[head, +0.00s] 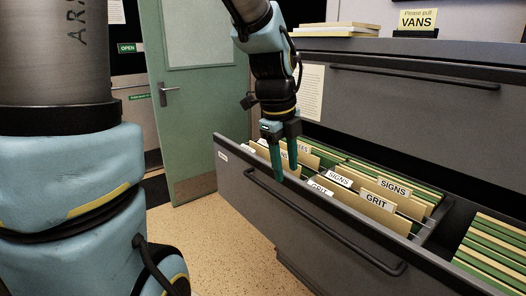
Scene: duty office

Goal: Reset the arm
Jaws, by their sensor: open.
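My gripper (286,178) points down over the front left part of an open file drawer (290,210). Its two green fingers are apart, with nothing seen between them. The fingertips are close to the drawer's front wall and the folders behind it. I cannot tell whether they touch anything. My arm comes down from the top of the head view and is bent above the drawer.
The drawer holds tan folders labelled SIGNS (393,187) and GRIT (376,201), and green ones. A closed upper drawer (420,82) stands behind. A green door (200,110) is at left; the floor (215,245) there is clear.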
++++++++++
▶ WHAT YOU SHOULD DO
Copy every line of the data exactly as written, excluding the pictures.

▶ FINISHED TASK
[head, +0.00s] 
Scene: duty office

Goal: Reset the arm
Jaws, by their sensor: open.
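My gripper (286,178) points down over the front left part of an open file drawer (290,210). Its two green fingers are apart, with nothing seen between them. The fingertips are close to the drawer's front wall and the folders behind it. I cannot tell whether they touch anything. My arm comes down from the top of the head view and is bent above the drawer.
The drawer holds tan folders labelled SIGNS (393,187) and GRIT (376,201), and green ones. A closed upper drawer (420,82) stands behind. A green door (200,110) is at left; the floor (215,245) there is clear.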

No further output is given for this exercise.